◆ **Recorded information**
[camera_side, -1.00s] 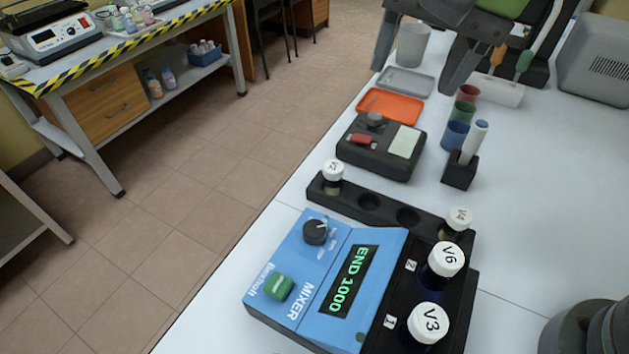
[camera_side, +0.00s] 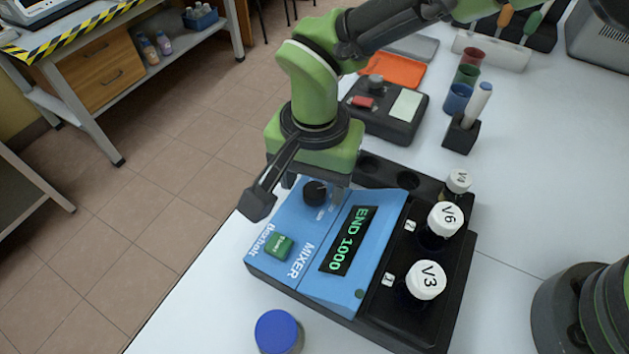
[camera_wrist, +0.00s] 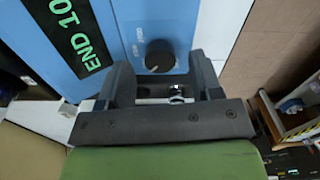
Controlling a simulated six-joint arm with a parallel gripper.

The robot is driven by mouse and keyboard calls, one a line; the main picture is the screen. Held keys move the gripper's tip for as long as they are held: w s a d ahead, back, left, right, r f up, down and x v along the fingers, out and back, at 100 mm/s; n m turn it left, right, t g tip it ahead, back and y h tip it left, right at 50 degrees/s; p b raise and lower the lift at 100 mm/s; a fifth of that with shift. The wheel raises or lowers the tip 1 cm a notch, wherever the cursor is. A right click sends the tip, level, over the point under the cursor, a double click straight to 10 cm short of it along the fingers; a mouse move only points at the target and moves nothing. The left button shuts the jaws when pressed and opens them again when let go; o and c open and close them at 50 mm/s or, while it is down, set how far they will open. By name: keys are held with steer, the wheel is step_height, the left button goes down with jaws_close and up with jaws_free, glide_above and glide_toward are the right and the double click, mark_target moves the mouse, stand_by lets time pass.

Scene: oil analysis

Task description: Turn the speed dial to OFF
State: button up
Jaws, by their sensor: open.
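The speed dial (camera_side: 315,193) is a round black knob with a pale pointer mark on the blue mixer (camera_side: 300,240). The mixer's display (camera_side: 348,240) reads END 1000. My gripper (camera_side: 316,184) points down over the dial, with its fingers apart. In the wrist view, the dial (camera_wrist: 159,56) lies in line with the gap between the open fingers of my gripper (camera_wrist: 162,66). I cannot tell whether the fingertips touch it. The printed labels around the dial are too small to read.
A green button (camera_side: 278,247) sits on the mixer near the dial. Vials V6 (camera_side: 445,220) and V3 (camera_side: 426,281) stand in its black holder. A blue-capped jar (camera_side: 279,331) stands in front. A black device (camera_side: 383,108) and a pen stand (camera_side: 461,136) are behind.

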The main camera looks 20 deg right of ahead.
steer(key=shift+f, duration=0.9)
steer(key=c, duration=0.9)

◆ **To be done**
Extract the lines exactly, please: the first line of the listing, the line with "Controlling a simulated", and every line between them, but no pictures.

◆ **Finished exercise**
[camera_side, -1.00s] 
[camera_side, +0.00s] 
[camera_wrist, +0.00s] 
Controlling a simulated six-joint arm with a parallel gripper.

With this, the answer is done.